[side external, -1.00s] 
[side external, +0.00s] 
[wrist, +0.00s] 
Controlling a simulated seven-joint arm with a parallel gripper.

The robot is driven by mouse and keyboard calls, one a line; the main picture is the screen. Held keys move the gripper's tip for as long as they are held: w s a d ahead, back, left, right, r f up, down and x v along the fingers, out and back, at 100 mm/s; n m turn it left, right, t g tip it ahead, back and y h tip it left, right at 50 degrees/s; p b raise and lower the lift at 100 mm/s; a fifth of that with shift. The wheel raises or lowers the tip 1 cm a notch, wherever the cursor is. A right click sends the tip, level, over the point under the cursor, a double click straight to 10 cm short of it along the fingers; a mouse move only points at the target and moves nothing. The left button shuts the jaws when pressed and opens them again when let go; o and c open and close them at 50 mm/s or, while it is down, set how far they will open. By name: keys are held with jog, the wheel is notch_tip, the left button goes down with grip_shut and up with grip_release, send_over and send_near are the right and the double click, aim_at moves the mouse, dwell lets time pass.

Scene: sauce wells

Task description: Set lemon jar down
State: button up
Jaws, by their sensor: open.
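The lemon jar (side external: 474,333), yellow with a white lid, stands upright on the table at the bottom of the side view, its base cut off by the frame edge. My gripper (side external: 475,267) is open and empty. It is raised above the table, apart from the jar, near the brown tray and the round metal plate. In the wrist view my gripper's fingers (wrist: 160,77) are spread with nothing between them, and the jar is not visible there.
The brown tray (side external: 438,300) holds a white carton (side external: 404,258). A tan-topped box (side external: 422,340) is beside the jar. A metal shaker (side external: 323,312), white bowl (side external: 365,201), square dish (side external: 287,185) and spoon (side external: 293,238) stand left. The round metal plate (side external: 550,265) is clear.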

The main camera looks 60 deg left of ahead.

_AIM_
Write out all the data again, exactly as it appears.

_THE REPLY_
[side external, -1.00s] 
[side external, +0.00s] 
[wrist, +0.00s] 
Controlling a simulated seven-joint arm with a parallel gripper.

The robot is driven by mouse and keyboard calls, one a line; the main picture is the screen. Held keys move the gripper's tip for as long as they are held: w s a d ahead, back, left, right, r f up, down and x v along the fingers, out and back, at 100 mm/s; n m turn it left, right, t g tip it ahead, back and y h tip it left, right at 50 degrees/s; p b raise and lower the lift at 100 mm/s; a fifth of that with shift. The wheel raises or lowers the tip 1 cm a notch, wherever the cursor is. A right click sends the tip, level, over the point under the cursor, a double click straight to 10 cm short of it along the fingers; a mouse move only points at the target and moves nothing. The left button shuts the jaws when pressed and opens them again when let go; o and c open and close them at 50 mm/s or, while it is down, set how far they will open. By name: keys are held with jog, the wheel is notch_tip, the left button goes down with grip_shut and up with grip_release, send_over and send_near are the right and the double click, aim_at moves the mouse, dwell lets time pass.

Scene: sauce wells

Task description: Set lemon jar down
State: button up
Jaws, by their sensor: open.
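The lemon jar (side external: 474,333), yellow with a white lid, stands upright on the table at the bottom of the side view, its base cut off by the frame edge. My gripper (side external: 475,267) is open and empty. It is raised above the table, apart from the jar, near the brown tray and the round metal plate. In the wrist view my gripper's fingers (wrist: 160,77) are spread with nothing between them, and the jar is not visible there.
The brown tray (side external: 438,300) holds a white carton (side external: 404,258). A tan-topped box (side external: 422,340) is beside the jar. A metal shaker (side external: 323,312), white bowl (side external: 365,201), square dish (side external: 287,185) and spoon (side external: 293,238) stand left. The round metal plate (side external: 550,265) is clear.

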The main camera looks 60 deg left of ahead.

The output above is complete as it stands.